What Algorithms can Transformers Learn? A Study in Length Generalization
- URL: http://arxiv.org/abs/2310.16028v1
- Date: Tue, 24 Oct 2023 17:43:29 GMT
- Title: What Algorithms can Transformers Learn? A Study in Length Generalization
- Authors: Hattie Zhou, Arwen Bradley, Etai Littwin, Noam Razin, Omid Saremi,
Josh Susskind, Samy Bengio, Preetum Nakkiran
- Abstract summary: We study the scope of Transformers' abilities in the specific setting of length generalization on algorithmic tasks.
Specifically, we leverage RASP -- a programming language designed for the computational model of a Transformer.
Our work provides a novel perspective on the mechanisms of compositional generalization and the algorithmic capabilities of Transformers.
- Score: 23.970598914609916
- License: http://arxiv.org/licenses/nonexclusive-distrib/1.0/
- Abstract: Large language models exhibit surprising emergent generalization properties,
yet also struggle on many simple reasoning tasks such as arithmetic and parity.
This raises the question of if and when Transformer models can learn the true
algorithm for solving a task.

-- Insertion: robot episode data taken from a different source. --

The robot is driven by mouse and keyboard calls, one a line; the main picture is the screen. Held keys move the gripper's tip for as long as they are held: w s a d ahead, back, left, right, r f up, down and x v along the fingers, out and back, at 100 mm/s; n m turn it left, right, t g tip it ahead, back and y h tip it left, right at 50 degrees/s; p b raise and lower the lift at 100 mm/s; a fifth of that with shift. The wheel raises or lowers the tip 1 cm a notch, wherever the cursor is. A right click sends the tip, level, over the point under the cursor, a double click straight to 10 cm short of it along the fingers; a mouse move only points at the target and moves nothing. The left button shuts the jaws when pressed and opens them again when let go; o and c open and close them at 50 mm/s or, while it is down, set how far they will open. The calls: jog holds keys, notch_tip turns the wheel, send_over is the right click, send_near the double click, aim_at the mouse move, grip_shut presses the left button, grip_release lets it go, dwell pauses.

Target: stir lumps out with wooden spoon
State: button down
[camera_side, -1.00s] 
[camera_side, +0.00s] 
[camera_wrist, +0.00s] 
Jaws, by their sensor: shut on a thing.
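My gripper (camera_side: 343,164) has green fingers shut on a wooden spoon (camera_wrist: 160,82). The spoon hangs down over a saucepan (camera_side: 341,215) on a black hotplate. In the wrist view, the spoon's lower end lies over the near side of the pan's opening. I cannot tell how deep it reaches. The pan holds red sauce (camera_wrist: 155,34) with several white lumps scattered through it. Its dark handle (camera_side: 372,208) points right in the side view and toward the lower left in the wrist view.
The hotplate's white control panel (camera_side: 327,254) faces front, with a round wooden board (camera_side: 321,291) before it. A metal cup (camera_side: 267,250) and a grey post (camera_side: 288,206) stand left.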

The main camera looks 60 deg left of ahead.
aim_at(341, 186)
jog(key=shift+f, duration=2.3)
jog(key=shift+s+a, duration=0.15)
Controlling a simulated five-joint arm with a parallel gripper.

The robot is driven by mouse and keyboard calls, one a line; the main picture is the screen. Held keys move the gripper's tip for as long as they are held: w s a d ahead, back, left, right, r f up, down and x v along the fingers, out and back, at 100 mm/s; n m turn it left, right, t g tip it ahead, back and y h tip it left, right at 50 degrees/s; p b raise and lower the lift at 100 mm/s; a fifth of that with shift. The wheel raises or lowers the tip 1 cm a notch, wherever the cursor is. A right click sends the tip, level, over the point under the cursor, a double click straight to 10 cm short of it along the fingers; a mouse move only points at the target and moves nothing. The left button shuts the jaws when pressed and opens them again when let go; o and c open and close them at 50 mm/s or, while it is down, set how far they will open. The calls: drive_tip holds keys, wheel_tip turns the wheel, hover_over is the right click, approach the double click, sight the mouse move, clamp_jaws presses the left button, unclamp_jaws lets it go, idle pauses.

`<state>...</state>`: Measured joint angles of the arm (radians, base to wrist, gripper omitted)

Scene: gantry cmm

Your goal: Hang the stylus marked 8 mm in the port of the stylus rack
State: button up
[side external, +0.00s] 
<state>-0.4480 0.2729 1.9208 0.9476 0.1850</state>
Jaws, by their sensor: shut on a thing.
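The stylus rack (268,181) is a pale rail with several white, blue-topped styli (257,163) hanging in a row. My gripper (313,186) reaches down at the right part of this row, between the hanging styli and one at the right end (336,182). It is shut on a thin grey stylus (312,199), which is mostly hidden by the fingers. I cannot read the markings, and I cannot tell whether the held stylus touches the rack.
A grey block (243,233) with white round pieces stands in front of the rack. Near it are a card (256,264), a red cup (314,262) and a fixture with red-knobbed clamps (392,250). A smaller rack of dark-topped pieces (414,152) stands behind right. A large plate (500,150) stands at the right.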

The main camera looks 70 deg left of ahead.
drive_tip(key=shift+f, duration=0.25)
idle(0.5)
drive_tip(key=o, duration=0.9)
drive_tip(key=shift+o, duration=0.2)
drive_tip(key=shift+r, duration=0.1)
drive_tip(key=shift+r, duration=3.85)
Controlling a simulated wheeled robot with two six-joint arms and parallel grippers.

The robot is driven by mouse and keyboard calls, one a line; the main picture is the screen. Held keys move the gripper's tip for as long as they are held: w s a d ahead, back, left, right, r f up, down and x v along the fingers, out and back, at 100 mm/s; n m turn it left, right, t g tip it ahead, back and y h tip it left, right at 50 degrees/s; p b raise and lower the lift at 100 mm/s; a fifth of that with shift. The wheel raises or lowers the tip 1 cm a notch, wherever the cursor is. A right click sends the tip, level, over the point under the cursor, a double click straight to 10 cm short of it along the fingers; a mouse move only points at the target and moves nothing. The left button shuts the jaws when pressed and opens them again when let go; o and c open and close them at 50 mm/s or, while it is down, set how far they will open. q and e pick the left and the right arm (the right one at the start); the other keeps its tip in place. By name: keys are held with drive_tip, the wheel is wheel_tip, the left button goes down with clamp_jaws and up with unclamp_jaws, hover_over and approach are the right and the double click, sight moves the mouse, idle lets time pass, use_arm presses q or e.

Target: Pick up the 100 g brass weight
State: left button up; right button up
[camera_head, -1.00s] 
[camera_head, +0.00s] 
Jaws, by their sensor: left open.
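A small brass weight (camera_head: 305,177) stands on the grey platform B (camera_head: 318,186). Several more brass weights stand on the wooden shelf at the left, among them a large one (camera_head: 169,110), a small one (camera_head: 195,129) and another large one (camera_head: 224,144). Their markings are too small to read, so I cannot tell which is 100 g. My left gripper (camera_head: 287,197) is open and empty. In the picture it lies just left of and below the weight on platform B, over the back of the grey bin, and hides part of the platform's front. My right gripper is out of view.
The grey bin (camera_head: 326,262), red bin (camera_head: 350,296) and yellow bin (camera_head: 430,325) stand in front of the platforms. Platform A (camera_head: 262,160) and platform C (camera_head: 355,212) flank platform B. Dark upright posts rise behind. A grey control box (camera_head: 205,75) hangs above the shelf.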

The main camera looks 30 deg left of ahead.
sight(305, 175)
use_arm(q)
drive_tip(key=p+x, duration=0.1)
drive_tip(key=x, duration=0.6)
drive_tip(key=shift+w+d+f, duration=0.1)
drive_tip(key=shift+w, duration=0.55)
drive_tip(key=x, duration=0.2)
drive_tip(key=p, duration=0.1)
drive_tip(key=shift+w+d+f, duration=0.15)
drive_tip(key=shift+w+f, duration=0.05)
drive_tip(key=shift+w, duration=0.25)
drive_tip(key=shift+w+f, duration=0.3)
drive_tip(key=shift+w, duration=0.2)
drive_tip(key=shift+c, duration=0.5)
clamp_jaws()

We study the scope of Transformers' abilities in
the specific setting of length generalization on algorithmic tasks. Here, we
propose a unifying framework to understand when and how Transformers can
exhibit strong length generalization on a given task. Specifically, we leverage
RASP (Weiss et al., 2021) -- a programming language designed for the
computational model of a Transformer -- and introduce the RASP-Generalization
Conjecture: Transformers tend to length generalize on a task if the task can be
solved by a short RASP program which works for all input lengths. This simple
conjecture remarkably captures most known instances of length generalization on
algorithmic tasks. Moreover, we leverage our insights to drastically improve
generalization performance on traditionally hard tasks (such as parity and
addition). On the theoretical side, we give a simple example where the
"min-degree-interpolator" model of learning from Abbe et al. (2023) does not
correctly predict Transformers' out-of-distribution behavior, but our
conjecture does. Overall, our work provides a novel perspective on the
mechanisms of compositional generalization and the algorithmic capabilities of
Transformers.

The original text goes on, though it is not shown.